Begin

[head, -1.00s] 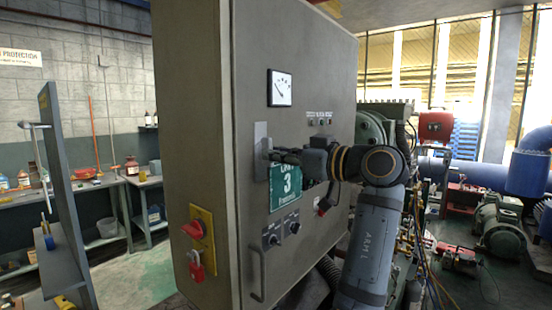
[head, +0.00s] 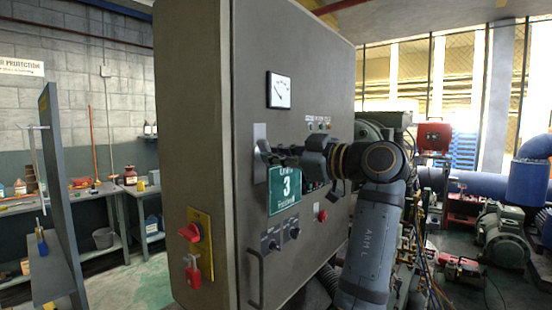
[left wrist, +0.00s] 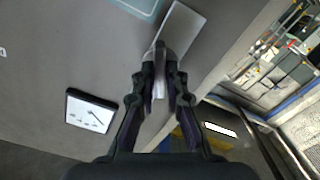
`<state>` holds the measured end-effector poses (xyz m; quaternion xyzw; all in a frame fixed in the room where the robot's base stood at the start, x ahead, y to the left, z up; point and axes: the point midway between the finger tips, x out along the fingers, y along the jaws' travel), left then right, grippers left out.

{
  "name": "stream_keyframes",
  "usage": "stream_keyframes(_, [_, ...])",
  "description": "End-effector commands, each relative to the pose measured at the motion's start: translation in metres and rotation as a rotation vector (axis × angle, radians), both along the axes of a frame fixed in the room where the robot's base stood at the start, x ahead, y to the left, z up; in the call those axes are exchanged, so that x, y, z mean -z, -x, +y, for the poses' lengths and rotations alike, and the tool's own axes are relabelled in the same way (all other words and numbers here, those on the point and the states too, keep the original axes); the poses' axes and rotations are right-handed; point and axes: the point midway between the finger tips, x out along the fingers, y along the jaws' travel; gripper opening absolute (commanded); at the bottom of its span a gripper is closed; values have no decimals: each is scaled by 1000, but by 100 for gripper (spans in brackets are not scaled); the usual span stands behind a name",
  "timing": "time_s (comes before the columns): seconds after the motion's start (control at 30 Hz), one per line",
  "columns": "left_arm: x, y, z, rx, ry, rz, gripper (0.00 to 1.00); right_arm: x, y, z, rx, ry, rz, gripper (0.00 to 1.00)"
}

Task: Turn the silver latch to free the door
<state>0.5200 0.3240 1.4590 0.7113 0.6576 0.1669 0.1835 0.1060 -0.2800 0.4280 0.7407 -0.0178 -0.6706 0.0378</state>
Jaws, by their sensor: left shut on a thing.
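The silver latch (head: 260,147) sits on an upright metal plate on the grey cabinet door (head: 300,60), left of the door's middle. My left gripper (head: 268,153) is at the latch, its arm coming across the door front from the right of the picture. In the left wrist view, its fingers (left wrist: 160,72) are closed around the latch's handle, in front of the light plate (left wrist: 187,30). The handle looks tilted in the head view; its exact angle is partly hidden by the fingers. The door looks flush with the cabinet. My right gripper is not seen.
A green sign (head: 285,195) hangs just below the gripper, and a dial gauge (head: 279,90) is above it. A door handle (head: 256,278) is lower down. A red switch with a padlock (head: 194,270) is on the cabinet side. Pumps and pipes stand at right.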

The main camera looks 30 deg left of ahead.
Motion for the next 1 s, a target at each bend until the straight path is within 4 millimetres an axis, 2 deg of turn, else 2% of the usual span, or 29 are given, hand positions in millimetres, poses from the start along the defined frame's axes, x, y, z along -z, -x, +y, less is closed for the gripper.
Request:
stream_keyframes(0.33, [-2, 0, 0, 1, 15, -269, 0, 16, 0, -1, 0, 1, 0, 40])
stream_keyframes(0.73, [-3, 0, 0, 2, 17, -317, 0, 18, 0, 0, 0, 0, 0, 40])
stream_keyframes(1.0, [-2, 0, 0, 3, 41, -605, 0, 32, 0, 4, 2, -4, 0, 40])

End
Begin

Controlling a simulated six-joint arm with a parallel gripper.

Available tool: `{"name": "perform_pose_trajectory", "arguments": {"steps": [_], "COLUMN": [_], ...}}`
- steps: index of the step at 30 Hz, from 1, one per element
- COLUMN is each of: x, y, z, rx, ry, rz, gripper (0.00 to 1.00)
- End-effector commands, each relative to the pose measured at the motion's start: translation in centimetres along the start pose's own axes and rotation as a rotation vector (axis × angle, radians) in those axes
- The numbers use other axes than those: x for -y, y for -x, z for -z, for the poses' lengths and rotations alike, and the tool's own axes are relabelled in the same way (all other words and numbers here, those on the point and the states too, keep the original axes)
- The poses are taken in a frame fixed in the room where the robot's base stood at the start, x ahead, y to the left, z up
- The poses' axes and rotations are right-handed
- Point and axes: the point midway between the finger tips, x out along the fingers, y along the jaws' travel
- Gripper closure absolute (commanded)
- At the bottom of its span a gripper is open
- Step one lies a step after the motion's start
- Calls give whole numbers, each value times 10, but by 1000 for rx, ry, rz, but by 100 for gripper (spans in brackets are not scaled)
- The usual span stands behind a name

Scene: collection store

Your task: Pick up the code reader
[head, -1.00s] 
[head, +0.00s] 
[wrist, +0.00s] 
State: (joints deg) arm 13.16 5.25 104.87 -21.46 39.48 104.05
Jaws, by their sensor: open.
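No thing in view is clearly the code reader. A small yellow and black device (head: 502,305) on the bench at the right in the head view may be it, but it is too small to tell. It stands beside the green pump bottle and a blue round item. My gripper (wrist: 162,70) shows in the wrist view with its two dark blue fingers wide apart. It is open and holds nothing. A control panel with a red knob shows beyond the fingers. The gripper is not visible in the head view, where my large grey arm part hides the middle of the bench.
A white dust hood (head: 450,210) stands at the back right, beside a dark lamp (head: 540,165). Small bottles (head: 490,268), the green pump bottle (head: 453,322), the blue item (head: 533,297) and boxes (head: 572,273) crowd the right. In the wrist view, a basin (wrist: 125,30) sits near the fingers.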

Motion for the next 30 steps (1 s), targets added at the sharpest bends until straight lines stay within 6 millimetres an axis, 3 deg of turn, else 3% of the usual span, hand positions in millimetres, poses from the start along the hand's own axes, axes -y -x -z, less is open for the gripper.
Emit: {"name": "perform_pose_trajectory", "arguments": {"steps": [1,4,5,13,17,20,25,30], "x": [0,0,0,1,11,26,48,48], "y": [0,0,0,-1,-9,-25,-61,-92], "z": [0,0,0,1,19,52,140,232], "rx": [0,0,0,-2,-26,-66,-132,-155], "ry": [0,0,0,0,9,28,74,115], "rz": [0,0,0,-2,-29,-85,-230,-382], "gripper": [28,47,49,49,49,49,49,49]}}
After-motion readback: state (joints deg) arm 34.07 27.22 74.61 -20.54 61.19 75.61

End
Begin

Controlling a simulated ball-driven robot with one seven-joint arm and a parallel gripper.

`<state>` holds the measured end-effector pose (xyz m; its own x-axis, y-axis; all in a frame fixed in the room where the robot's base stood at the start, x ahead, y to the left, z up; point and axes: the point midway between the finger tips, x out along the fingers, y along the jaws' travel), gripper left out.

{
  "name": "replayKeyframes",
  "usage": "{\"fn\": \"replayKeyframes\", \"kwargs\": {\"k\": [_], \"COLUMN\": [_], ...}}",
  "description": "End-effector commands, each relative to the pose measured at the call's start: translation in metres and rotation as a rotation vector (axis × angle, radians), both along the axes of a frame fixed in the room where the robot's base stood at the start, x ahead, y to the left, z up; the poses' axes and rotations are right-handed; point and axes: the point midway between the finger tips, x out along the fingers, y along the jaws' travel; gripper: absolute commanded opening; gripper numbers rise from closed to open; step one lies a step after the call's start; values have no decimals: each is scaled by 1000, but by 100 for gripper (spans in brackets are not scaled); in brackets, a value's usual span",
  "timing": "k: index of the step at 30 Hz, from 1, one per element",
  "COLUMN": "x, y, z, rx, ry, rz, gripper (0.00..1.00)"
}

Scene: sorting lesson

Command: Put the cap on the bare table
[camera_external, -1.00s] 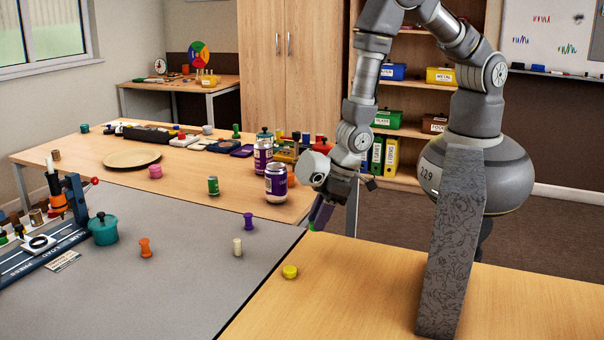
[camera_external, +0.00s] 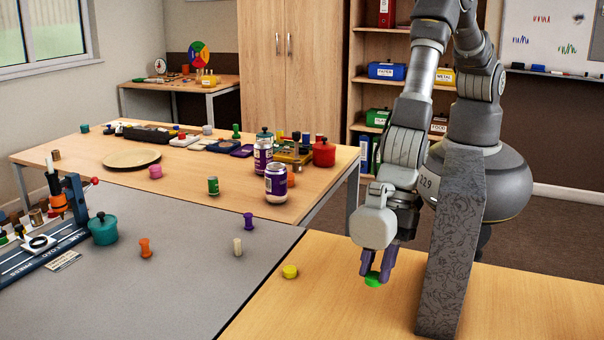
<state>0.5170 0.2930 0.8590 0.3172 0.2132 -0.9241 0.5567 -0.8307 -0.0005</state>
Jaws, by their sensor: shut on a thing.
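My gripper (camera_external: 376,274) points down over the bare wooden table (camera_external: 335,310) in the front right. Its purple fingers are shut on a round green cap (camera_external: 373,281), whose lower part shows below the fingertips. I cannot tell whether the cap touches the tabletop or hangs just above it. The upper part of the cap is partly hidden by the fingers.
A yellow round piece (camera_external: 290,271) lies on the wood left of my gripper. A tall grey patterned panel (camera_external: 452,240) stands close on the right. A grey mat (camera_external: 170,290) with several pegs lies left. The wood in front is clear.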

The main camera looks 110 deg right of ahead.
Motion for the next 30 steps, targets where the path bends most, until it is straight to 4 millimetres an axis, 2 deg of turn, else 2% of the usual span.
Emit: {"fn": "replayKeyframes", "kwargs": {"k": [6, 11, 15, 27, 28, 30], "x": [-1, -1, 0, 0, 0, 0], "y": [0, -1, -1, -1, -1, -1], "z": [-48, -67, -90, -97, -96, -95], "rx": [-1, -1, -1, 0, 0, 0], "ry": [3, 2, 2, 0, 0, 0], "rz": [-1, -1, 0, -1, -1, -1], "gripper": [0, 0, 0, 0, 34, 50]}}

End

What to do:
Pick out every line with the string "millimetres" and copy it.

Answer for the task:
Motion for the next 1 s, a target at each bend until the straight path is within 4 millimetres an axis, 2 deg of turn, else 2% of the usual span, or 29 are given, hand positions in millimetres, poses from the start along the defined frame's axes, x, y, z along -z, -x, +y, less is closed for the gripper.
Motion for the next 30 steps (1 s), targets added at the sharpest bends until straight lines stay within 6 millimetres an axis, 3 deg of turn, else 3% of the usual span, hand positions in millimetres, poses from the start along the hand's own axes, axes -y -x -z, less is open for the gripper.
Motion for the next 30 steps, targets where the path bends most, until it is straight to 4 millimetres an axis, 2 deg of turn, else 2% of the usual span.

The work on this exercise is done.